As soon becomes obvious, it turns out that the bogeyman is, of course, real, but it's a lot more than just a creature that goes bump in the night. While the origin of the Babadook is never stated outright, implications are drawn throughout the film that it's either the malicious spirit of the late Oskar, Amelia's husband and Samuel's father, or (more likely) a manifestation of Amelia and Samuel's grief at their loss. On more than one occasion, we see the Babadook take the form of Oskar to speak to Amelia and try to tempt her into "letting him in", and even before it really enters the film in a big way, Amelia's life is defined by the loss of her husband, in the form of both her grief and her perilous financial situation, which this film wisely shows us in the form of the Vannicks' weathered house (they eat bland porridge and still have an old cathode-ray tube TV) rather than telling us in the form of boring monologues about bills that need to be paid. Amelia resents her increasingly troubled son, seeing in him her own failings as a mother, and for her, his ranting about a monster in the house trying to kill them is just one more problem that she doesn't need. When they're at a birthday party for a friend of Samuel's, Amelia yells at her well-to-do neighbors making flippant remarks about helping "disadvantaged folks" while discussing how their biggest problems involve not having the time to go to the gym. It was this scene, more than anything involving the monster, that stuck out in my head when I got to writing this review, as it encapsulated everything that this film was really about. Until the supernatural occurrences get so overt that they're impossible to dismiss, you can't be certain if the Babadook is real, or just a sign of Amelia finally losing it, unable to cope with all the problems in her life. This is a film that, even without the supernatural horror elements, still would've worked as a downbeat domestic drama about a single mother struggling to make ends meet.

But this isn't a domestic drama, it's a horror film, and fortunately, Jennifer Kent is just as capable as a director as she is a screenwriter. Much like her fellow Aussie James Wan did with The Conjuring, Kent imbues this film with a very vintage aesthetic, in both the set design and with its slow burn and buildup to the big scares in the finale.
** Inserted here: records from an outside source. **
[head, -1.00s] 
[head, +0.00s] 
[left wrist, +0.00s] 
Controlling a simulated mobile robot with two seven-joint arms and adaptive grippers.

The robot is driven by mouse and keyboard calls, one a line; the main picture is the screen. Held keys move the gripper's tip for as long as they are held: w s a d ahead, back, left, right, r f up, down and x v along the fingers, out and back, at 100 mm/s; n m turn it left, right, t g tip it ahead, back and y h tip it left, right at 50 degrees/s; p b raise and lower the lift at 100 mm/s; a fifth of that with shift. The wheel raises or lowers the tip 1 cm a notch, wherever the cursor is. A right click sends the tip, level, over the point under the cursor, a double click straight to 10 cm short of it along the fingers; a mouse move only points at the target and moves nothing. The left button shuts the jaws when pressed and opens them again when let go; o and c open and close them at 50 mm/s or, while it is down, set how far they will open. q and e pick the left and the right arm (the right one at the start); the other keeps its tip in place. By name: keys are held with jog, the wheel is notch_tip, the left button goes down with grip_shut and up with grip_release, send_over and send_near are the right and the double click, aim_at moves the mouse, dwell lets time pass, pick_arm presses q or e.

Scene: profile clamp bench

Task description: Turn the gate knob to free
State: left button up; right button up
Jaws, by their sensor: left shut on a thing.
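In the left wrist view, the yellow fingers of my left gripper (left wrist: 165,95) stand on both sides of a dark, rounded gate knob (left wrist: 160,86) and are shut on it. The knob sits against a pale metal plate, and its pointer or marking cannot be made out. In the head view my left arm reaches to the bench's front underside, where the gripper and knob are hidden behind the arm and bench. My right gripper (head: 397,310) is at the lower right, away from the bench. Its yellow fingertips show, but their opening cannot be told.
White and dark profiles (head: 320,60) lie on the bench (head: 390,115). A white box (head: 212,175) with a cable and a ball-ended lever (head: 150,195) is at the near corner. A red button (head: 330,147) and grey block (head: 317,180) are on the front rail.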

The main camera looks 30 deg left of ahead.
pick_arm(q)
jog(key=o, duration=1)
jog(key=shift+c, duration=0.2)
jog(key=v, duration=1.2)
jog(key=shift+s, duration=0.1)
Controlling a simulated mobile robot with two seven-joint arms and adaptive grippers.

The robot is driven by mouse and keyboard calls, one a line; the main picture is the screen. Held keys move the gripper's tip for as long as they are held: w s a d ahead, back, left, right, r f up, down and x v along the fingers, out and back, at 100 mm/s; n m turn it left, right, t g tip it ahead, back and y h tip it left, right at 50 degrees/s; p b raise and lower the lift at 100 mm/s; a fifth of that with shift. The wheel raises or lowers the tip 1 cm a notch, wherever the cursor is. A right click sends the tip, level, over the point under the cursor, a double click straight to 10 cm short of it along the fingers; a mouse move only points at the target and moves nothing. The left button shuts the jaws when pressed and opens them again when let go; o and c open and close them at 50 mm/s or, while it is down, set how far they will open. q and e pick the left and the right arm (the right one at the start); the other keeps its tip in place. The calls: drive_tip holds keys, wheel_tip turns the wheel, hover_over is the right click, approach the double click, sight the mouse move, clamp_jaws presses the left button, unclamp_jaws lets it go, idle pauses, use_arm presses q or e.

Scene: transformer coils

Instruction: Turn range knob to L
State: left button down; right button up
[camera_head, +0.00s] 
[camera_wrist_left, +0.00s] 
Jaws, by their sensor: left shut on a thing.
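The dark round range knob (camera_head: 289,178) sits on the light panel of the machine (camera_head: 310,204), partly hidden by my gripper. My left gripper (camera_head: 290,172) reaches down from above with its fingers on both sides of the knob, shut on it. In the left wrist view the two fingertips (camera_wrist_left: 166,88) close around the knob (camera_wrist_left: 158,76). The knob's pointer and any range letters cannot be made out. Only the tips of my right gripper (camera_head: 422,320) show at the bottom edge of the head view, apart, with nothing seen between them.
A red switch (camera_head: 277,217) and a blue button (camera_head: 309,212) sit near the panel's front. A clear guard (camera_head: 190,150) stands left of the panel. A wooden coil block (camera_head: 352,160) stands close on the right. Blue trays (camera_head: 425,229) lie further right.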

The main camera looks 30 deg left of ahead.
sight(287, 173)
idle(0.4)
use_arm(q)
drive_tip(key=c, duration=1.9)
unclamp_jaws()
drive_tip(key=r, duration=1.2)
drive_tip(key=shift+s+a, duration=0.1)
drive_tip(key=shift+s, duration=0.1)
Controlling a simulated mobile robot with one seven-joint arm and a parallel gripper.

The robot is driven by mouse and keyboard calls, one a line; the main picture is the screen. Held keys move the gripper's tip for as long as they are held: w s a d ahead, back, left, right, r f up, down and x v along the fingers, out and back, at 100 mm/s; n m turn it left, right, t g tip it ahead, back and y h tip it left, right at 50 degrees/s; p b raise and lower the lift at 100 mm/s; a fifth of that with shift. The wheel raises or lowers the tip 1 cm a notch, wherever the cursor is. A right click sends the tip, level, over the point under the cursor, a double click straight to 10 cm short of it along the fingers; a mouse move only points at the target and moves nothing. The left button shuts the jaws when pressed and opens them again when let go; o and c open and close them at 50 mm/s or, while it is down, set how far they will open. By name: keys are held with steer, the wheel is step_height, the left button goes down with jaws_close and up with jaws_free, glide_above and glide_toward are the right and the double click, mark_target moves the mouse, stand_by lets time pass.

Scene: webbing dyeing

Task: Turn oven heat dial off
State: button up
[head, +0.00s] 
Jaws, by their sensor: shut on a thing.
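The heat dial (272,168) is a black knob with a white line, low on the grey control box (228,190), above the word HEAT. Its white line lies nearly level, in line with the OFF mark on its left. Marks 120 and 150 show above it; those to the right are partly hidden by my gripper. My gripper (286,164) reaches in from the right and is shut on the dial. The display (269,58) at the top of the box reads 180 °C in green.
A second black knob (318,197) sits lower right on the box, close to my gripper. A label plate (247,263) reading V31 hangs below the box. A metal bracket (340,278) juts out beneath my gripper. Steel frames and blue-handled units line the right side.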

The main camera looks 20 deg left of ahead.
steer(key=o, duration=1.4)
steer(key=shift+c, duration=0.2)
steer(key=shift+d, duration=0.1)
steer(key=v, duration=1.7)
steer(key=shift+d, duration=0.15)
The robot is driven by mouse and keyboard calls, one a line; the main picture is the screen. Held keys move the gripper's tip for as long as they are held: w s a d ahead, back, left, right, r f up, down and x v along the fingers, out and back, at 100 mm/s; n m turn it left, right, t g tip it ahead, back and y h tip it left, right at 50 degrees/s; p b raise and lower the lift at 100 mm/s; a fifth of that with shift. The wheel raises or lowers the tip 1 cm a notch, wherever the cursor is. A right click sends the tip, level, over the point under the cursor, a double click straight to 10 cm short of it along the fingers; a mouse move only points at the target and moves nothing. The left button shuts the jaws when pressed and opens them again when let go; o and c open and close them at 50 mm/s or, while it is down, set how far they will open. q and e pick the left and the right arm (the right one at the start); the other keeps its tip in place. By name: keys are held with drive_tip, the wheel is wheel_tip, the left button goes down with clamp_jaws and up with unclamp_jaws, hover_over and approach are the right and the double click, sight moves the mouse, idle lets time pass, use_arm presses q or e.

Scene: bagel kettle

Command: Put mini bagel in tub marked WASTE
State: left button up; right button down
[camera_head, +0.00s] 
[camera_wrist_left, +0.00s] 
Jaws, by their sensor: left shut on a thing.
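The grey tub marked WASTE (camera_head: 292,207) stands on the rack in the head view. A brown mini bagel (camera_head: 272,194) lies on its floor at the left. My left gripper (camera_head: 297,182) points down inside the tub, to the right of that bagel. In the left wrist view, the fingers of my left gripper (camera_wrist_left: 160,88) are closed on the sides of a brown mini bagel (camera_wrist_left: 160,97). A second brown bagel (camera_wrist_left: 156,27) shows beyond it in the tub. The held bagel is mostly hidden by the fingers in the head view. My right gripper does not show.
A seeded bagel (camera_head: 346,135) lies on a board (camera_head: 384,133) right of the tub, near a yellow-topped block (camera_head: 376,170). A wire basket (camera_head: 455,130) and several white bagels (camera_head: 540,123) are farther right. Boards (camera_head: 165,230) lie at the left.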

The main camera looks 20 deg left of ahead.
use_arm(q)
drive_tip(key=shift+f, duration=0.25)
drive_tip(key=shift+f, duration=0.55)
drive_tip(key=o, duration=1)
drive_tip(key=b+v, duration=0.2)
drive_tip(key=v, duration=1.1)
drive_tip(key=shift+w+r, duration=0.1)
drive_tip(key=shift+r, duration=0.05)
We rarely see the Babadook in full form, as even during the third act, most of it is often cloaked in shadows; all we see is a figure in an old-fashioned top hat and a trench coat with very big claws. The pop-up book that Amelia and Samuel read (which kicks off the plot) gives a lot of big hints as to how the third act is going to play out, but rather than spoiling anything, it helps build suspense as you start to realize what's happening towards the end. I genuinely feared for the lives of Amelia and Samuel, as after everything that happened, I was not sure if they were going to make it out in one piece, especially as their fate seemed to be foretold by that damn book. (Did they survive? I ain't tellin'.) This movie is not about big jump scares, even if it does have a few of those, but rather, it's about what you don't see, what's lurking just out of sight making those terrible noises.

Score: 5 out of 5

The Babadook is one of the most deeply disturbing tales I've ever seen, in both its monster and in a human story that fearlessly ventures into some very dark places. It's easily one of the best horror films of any kind to come out in the last few years, with Jennifer Kent having a bright future ahead of her as a horror filmmaker. Don't overlook it.